New Horizons in Regional Science series
Edited by André Torre and Frédéric Wallet
Introduction: the role of proximity relations in regional and territorial development processes
Proximity analyses have nowadays turned out to be a part of the toolbox of regional scientists, and this notion has recently become very popular in the field of politics, and private or public stakeholders. Proximity is an argument for selling food or financial products, as well as a good slogan for local networks or social devices or even for policymakers. In parallel, the notion of proximity has spread in the academic literature and is now commonly used by scholars in regional science, geography and spatial economics. The use of the word proximity has increased and grown in importance, in particular for authors interested in the question of milieus, districts, distance analyses, or in recent advances in economic geography or evolutionary geography. Interest is now extending to works dedicated to innovation processes, links between science and industry, relations between users and producers or subcontractors, national systems of innovation, innovative milieus, and also local labour markets or urban policies.

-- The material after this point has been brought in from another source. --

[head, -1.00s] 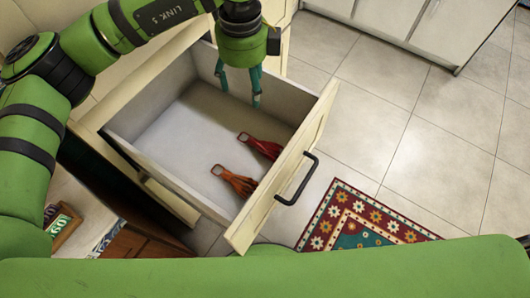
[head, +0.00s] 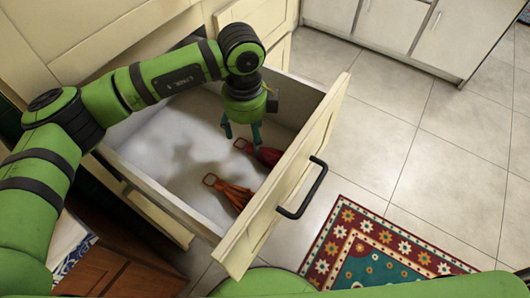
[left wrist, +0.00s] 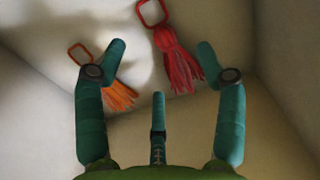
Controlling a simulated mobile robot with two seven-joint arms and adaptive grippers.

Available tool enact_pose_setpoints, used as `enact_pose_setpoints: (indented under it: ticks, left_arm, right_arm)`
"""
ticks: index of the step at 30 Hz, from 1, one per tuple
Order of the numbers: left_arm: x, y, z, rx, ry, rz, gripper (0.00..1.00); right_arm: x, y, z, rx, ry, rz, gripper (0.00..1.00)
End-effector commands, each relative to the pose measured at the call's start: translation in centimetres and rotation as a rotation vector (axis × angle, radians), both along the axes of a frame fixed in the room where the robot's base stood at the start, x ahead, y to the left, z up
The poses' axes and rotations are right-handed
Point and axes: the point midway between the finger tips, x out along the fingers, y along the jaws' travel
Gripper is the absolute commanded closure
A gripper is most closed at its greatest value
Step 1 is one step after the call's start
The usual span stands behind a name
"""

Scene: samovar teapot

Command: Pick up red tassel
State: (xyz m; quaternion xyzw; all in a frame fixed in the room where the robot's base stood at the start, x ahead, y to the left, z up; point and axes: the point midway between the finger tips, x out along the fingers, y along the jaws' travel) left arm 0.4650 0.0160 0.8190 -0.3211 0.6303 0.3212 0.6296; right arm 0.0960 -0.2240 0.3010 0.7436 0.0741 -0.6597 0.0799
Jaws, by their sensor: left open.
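The red tassel (head: 266,155) lies on the bottom of the open drawer, near its front panel, with its loop pointing to the back left. It also shows in the left wrist view (left wrist: 178,62), between and beyond the fingertips. An orange tassel (head: 234,193) lies beside it, nearer the bottom of the head view; it is partly behind a finger in the left wrist view (left wrist: 118,95). My left gripper (head: 242,134) is open and empty, pointing down inside the drawer above the red tassel, apart from it. My right gripper is not in view.
The drawer's front panel (head: 290,165) with its black handle (head: 304,190) stands close to the tassels. The drawer's left part is empty. A patterned rug (head: 375,250) lies on the tiled floor at the lower right.

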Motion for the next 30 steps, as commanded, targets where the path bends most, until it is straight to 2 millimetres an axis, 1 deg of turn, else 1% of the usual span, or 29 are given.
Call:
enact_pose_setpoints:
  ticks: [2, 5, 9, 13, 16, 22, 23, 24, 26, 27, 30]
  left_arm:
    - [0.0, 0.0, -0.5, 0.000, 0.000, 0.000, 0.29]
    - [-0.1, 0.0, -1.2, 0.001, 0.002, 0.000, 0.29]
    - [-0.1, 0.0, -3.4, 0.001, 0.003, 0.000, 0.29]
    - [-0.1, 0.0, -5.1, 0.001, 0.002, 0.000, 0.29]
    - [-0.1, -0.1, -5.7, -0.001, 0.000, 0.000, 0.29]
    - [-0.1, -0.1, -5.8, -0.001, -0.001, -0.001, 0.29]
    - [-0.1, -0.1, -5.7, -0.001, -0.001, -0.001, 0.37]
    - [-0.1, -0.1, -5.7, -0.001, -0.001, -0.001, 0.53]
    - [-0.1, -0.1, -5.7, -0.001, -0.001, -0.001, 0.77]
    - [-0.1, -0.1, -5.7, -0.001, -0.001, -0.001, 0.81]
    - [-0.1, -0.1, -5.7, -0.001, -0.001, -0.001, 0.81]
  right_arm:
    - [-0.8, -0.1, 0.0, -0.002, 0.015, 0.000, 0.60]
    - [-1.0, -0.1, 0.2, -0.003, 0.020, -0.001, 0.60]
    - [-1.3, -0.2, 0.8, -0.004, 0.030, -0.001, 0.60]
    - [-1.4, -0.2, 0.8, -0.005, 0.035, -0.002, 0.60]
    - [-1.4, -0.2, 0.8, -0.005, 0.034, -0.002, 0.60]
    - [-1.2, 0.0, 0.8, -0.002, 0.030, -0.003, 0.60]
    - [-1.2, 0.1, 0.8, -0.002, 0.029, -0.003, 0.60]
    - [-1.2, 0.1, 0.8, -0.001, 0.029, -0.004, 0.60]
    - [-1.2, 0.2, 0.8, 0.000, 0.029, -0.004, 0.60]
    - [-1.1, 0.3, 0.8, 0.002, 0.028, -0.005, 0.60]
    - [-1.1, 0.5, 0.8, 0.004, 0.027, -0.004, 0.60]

Indeed, the use of the concept of proximity, plural by nature through its spatial as well as non-spatial dimensions, is the key for overcoming the apparent opposition between the reaffirmation of the importance of the local and the death of distance and for escaping the sterile confinement in one or the other extreme positions. But despite the substantial literature on proximity processes and relations, only a few academic works have been devoted to studying the link between regional development and proximity relations.